TV Review: No Return

Sheridan Smith’s takeover of our airwaves continues with ITV drama No Return, with great supporting work from Siân Brooke, Michael Jibson and David Mumeni

“You are no longer on holiday, this is hell”

Danny Brocklehurst’s (Brassic) newest show is No Return, which in one of those fickle turns of scheduling fate, means Sheridan Smith has now headlined three major dramas on three different terrestrial channels already in 2021. And given that this one is on ITV means that it is of the pleasingly trashy variety (in the best possible sense of the word).

Smith plays Kathy, living the dream on a long-awaited family trip to Turkey, whose holiday glow is seriously ruined when her teenage son Noah is accused of sexual assault and arrested. And as matters quickly snowball, the harsh reality of being enmeshed in a foreign legal system turns into an enduring nightmare for their extended family.

It is possibly meant a tad more seriously than I ended up taking it, incarceration is no laughing matter after all, but it all teeters on a rather delicious note of ridiculousness that makes it highly enjoyable. Philip Arditti is a riot as Turkish lawyer Rico who guides the disbelieving parents through the significantly different legal system there and it feels like his tongue is only just in cheek.

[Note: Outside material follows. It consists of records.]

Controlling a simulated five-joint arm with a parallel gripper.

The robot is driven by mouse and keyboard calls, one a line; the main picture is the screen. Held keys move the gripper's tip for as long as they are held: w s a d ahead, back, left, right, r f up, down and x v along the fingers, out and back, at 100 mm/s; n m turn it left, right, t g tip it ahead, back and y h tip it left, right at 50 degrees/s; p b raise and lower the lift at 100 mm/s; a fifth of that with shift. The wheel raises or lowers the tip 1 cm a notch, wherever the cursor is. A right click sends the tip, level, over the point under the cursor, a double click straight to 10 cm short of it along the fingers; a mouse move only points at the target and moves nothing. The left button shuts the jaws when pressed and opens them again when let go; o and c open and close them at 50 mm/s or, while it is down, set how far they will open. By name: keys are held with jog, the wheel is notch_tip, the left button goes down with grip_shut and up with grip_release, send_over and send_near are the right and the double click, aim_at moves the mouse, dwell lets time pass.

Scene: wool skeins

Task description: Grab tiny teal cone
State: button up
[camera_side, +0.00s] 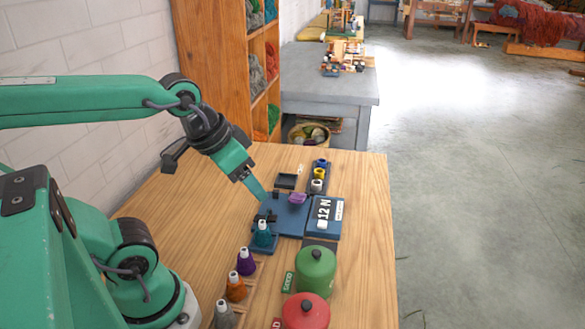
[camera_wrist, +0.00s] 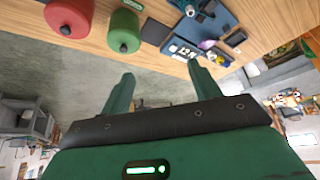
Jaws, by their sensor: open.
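A small teal cone (camera_side: 263,234) with a white tip stands upright at the far end of a row of cones, by the near left corner of a blue tester (camera_side: 285,219) with a white display reading "12 N". A purple piece (camera_side: 298,198) lies on the tester; it also shows in the wrist view (camera_wrist: 207,44). My gripper (camera_side: 262,194) is in the air above the left side of the tester, beyond the teal cone in the side view. In the wrist view its two fingers (camera_wrist: 160,69) are spread, with nothing between them. I cannot clearly make out the teal cone there.
Purple (camera_side: 246,263), orange (camera_side: 235,288) and grey (camera_side: 224,315) cones stand nearer in the row. Green (camera_side: 315,268) and red (camera_side: 305,311) lidded pots stand to the right. Small spools (camera_side: 318,178) sit beyond the tester. The table's right strip is clear.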

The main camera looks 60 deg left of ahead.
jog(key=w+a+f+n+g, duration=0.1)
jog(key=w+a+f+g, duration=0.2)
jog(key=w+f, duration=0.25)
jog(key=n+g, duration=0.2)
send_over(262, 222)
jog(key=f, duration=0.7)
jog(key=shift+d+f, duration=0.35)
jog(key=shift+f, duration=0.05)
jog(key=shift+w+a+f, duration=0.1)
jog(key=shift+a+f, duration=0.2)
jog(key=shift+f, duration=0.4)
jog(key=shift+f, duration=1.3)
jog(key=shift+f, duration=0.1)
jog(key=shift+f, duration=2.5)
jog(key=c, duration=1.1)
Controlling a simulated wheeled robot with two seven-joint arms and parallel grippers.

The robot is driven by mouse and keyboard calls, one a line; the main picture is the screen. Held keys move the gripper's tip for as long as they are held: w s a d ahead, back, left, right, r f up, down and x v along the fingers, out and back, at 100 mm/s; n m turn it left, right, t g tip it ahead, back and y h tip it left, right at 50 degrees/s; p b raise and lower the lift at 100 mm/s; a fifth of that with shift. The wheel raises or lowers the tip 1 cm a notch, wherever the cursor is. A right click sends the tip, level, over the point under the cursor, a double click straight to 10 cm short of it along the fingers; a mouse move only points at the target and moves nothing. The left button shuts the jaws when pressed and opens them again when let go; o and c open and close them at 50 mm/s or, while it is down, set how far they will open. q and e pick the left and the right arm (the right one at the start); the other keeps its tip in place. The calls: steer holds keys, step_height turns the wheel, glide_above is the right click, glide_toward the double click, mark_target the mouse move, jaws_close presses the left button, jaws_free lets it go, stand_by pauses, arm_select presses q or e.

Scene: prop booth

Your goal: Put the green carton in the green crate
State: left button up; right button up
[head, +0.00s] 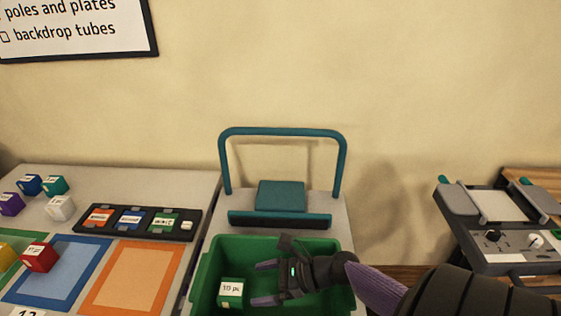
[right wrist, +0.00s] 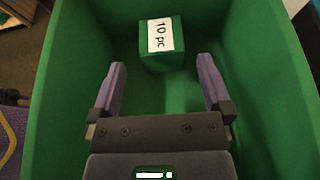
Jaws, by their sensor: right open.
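The green carton (head: 231,294), with a white "10 pc" label, rests inside the green crate (head: 206,262), toward its left side in the head view. In the right wrist view the carton (right wrist: 176,53) sits on the crate floor beyond my fingertips, near the far wall of the crate (right wrist: 80,60). My right gripper (head: 262,283) reaches into the crate from the right with its purple fingers spread. In the right wrist view the gripper (right wrist: 161,75) is open and empty, apart from the carton. My left gripper is not in view.
A teal frame (head: 283,131) stands behind the crate. Left of it, a table holds a dark tray (head: 190,238) with labelled pieces, blue and orange mats (head: 133,250), a red carton (head: 39,257) and several small boxes. A grey device (head: 500,235) stands at right.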

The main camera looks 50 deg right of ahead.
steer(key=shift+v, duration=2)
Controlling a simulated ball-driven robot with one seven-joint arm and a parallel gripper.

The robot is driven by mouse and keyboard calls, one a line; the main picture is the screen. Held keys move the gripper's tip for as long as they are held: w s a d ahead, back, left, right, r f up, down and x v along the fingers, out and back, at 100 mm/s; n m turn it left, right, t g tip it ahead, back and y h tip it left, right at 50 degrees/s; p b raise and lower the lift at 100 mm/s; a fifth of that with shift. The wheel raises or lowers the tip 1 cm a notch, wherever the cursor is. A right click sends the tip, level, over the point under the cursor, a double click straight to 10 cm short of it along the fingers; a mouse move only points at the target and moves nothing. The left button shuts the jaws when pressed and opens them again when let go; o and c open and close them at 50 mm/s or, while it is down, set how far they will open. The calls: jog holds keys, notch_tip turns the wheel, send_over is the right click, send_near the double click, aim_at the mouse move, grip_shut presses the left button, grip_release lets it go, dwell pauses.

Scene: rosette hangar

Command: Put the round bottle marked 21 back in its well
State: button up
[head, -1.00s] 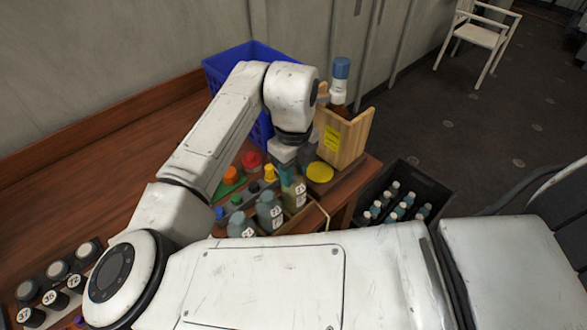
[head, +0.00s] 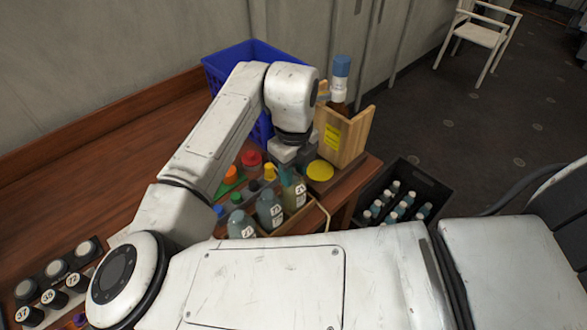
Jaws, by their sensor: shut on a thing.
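My gripper (head: 288,168) points down over the front right of the wooden table and is shut on a bottle, largely hidden by the gripper and wrist. An empty well cannot be made out from here.
A wooden box (head: 352,138) with a yellow label and a blue-capped bottle (head: 341,75) stands right of the gripper. A blue crate (head: 225,72) is behind. A black crate (head: 432,178) of bottles is off the table.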

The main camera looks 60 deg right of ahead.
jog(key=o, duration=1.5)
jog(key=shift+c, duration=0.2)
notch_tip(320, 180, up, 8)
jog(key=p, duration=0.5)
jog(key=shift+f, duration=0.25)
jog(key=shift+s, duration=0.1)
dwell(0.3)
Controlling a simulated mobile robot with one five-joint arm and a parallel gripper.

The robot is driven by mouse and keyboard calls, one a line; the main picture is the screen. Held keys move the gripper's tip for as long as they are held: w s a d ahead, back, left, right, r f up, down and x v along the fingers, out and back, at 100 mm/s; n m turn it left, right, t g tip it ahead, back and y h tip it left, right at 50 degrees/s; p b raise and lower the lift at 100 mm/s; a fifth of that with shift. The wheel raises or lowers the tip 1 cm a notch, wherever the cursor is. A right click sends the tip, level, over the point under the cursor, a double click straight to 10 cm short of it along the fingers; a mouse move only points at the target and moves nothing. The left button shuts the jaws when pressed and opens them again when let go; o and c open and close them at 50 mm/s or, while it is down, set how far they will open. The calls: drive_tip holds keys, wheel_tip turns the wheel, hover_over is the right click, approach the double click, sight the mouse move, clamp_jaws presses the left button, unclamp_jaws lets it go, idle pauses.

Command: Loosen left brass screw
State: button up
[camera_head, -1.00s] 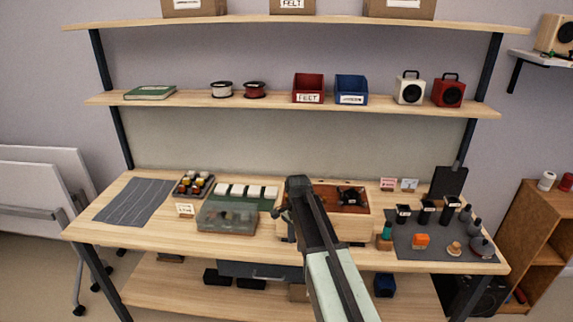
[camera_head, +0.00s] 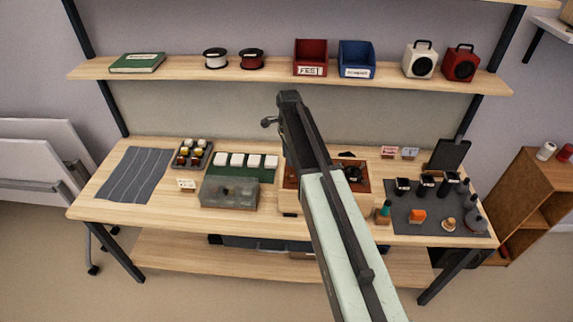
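My gripper (camera_head: 272,122) is at the end of my raised arm, in front of the back panel and above the middle of the bench. Its fingers are small and partly hidden, so I cannot tell whether it is open or shut. A wooden speaker box (camera_head: 296,203) with a brown inner panel lies on the bench below my arm. A dark part (camera_head: 352,174) sits in the box's right side. My arm covers the middle of the box. I cannot make out the left brass screw.
A clear-lidded case (camera_head: 228,194) and a small-parts tray (camera_head: 193,155) stand left of the box. A dark mat (camera_head: 440,222) with black cups and tools lies right. A shelf (camera_head: 190,72) with bins and small speakers runs above. A striped grey mat (camera_head: 132,175) lies far left.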

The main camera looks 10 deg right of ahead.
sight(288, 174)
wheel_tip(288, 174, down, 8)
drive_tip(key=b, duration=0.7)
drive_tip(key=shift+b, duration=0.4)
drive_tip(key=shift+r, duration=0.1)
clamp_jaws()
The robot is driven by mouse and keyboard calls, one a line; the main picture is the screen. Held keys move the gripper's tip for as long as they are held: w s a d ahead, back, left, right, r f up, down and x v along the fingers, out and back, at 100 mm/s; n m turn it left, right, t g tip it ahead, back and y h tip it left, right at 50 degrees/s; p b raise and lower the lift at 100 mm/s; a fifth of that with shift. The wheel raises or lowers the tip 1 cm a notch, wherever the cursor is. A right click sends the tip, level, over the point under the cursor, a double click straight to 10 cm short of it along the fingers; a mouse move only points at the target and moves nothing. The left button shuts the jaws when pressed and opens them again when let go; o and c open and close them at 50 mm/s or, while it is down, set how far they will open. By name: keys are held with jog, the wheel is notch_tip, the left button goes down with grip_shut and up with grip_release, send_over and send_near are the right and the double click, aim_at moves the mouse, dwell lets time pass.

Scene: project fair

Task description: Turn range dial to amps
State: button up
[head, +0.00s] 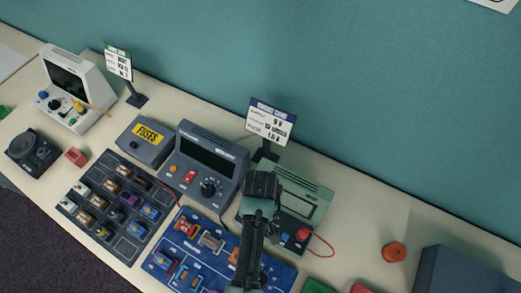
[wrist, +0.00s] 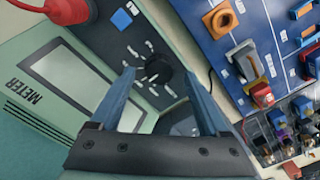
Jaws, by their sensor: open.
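The green meter (wrist: 62,68), lettered METER, fills the left of the wrist view, with a pale blank-looking screen. On its dark panel is the round black range dial (wrist: 158,70), ringed by white marks too small to read. My gripper (wrist: 160,76) is open, its two blue fingers on either side of the dial; I cannot tell whether they touch it. A blue button (wrist: 122,19) and a red plug (wrist: 68,8) are on the panel. In the head view the meter (head: 318,191) is partly hidden behind my arm, and the dial is not visible.
Left of the meter stand a grey unit (head: 226,157) with its own black knob and a FUSES box (head: 143,151). A blue board (head: 165,262) and a parts tray (head: 125,248) lie in front. An orange ring (head: 394,252) and grey box (head: 460,275) are right. A sign stands behind.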

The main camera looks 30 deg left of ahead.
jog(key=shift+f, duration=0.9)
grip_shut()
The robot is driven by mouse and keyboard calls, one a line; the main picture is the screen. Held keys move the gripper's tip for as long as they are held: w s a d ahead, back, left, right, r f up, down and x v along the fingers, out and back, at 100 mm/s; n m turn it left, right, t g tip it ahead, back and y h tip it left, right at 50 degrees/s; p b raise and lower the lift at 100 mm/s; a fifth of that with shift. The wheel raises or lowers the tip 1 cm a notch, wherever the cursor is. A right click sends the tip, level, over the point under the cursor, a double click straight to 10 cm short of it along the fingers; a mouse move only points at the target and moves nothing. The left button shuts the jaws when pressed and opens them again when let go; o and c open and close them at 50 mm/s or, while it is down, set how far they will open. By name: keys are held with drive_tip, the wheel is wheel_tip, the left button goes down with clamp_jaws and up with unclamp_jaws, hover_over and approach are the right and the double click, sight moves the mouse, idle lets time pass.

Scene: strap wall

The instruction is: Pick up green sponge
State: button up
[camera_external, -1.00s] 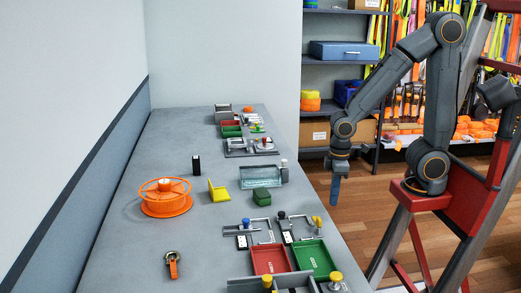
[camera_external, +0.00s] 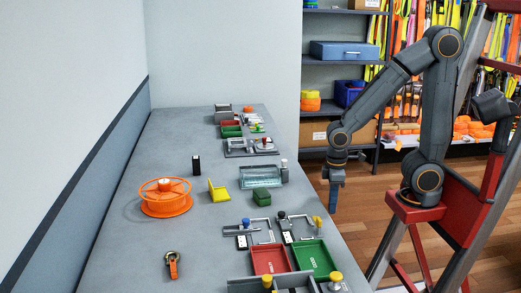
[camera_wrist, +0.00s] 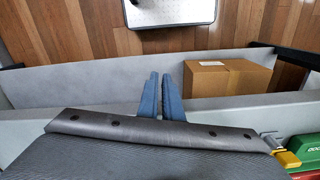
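The green sponge (camera_external: 262,198) is a small green block lying on the grey table in the external view, right of a yellow angled piece and just in front of a clear glass box. My gripper (camera_external: 334,208) points down at the table's right side in the external view, well apart from the sponge. In the wrist view my two blue fingers (camera_wrist: 160,76) show with a narrow empty gap between them, so the gripper is slightly open and holds nothing. The sponge does not show clearly in the wrist view.
The glass box (camera_external: 261,176), yellow piece (camera_external: 218,191), orange reel (camera_external: 166,198), and red (camera_external: 269,260) and green (camera_external: 313,259) trays surround the sponge's area. A cardboard box (camera_wrist: 228,78) shows in the wrist view. The table's left front is mostly clear.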

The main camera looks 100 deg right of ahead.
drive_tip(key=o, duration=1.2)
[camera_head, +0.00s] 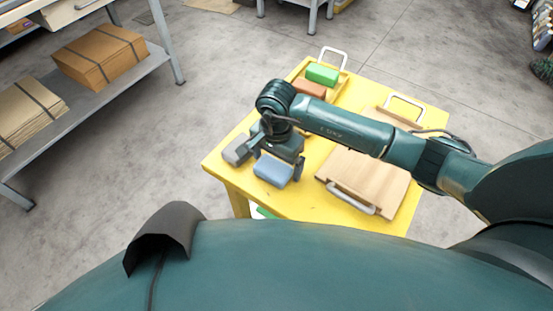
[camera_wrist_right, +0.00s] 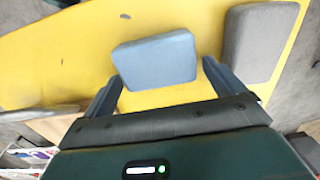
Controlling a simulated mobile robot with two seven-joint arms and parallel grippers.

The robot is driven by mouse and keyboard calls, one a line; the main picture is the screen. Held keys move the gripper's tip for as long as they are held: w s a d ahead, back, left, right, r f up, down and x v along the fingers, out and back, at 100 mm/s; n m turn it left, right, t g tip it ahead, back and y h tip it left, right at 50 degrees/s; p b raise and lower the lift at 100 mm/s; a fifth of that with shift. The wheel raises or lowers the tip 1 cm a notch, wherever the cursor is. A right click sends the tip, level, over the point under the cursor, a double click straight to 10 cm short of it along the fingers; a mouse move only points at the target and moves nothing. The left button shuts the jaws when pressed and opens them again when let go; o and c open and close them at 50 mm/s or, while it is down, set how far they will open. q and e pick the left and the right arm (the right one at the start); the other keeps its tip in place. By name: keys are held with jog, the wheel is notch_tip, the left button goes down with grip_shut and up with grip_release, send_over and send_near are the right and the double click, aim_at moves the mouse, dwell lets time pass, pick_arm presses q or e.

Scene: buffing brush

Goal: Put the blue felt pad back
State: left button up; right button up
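The blue felt pad (camera_head: 272,171) lies on the yellow table (camera_head: 285,208) near its front left edge. It also shows in the right wrist view (camera_wrist_right: 155,60), flat on the yellow top. My right gripper (camera_head: 279,160) is over the pad with its fingers spread wide. In the right wrist view the open fingers (camera_wrist_right: 163,85) stand either side of the pad's near end, with a gap to the right finger. I cannot tell how far the fingertips are above the table. My left gripper is not in view.
A grey block (camera_head: 237,151) lies just left of the pad. A yellow tray (camera_head: 336,88) with a green block (camera_head: 322,74) and a brown block (camera_head: 308,88) is at the back. A wooden board (camera_head: 362,178) with metal handles fills the right side. A shelf (camera_head: 98,95) stands left.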

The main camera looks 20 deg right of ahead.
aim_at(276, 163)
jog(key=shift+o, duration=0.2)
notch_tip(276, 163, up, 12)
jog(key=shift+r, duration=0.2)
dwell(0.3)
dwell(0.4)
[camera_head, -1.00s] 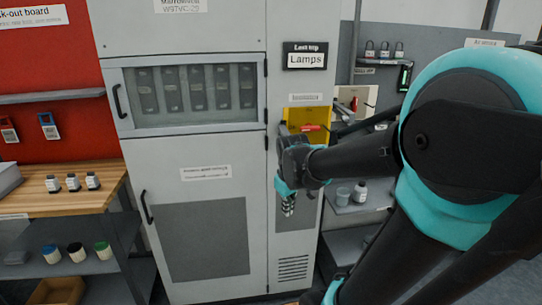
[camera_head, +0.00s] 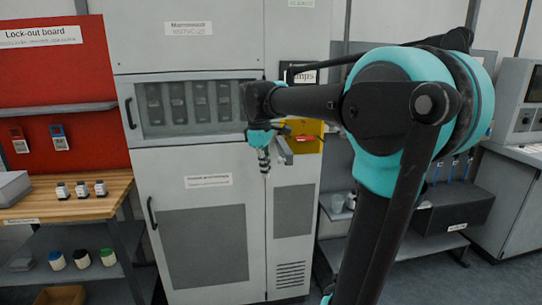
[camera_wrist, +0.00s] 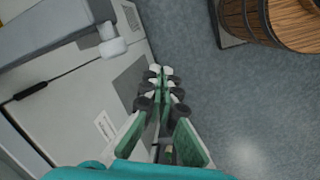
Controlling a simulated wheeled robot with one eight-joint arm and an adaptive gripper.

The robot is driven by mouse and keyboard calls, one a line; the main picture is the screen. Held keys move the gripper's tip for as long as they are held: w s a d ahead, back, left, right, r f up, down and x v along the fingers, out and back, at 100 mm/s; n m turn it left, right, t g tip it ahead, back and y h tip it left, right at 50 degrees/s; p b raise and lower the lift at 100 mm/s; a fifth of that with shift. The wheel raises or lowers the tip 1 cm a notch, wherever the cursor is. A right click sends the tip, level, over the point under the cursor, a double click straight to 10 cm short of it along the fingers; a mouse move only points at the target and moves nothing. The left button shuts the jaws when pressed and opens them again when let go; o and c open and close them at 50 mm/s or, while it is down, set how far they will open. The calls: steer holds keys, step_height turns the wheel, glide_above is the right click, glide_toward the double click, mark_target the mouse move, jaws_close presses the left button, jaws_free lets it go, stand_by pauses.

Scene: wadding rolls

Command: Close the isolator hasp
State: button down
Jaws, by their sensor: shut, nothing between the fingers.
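The isolator's yellow plate (camera_head: 312,146) with a red handle (camera_head: 302,138) is on the cabinet's narrow right column, partly hidden by my arm. A grey bar (camera_head: 284,151) juts out at the plate's left edge. I cannot tell whether it is the hasp. My gripper (camera_head: 264,164) points down just left of this bar, in front of the cabinet, shut and empty. In the wrist view my gripper (camera_wrist: 160,76) shows its fingers together, with nothing between them. A grey bar with a pale round knob (camera_wrist: 113,48) is left of the fingers there, apart from them.
The tall grey cabinet (camera_head: 205,240) stands behind my gripper, its doors shut. A wooden bench (camera_head: 85,203) with small items is at left, below the red lock-out board (camera_head: 80,90). A wooden barrel (camera_wrist: 290,22) stands on the floor in the wrist view. Floor is clear below.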

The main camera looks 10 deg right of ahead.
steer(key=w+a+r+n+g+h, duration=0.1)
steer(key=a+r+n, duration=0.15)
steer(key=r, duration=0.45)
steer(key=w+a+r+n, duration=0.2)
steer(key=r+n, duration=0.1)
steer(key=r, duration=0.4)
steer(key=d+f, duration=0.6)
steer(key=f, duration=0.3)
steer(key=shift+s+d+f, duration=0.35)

Smith takes a large swing (and swig) as the perma-sozzled Kathy, almost parodic in her devotion to her boy and for whom taking the months off work in order to stay in Turkey doesn’t appear to be a problem. There’s more of a nod for the difficulties for hubby Martin (a genial Michael Jibson) but even that ends up being wrapped in delightfully soapy nonsense.

To add to this, the main subplot features the marvellous Siân Brooke as Kathy’s sister Megan, who is having a Shirley Valentine moment due to her handsome husband’s (David Mumeni) fecklessness. It’s silly but highly entertaining and I am quite here for the Sheridan-Smith-a-thon.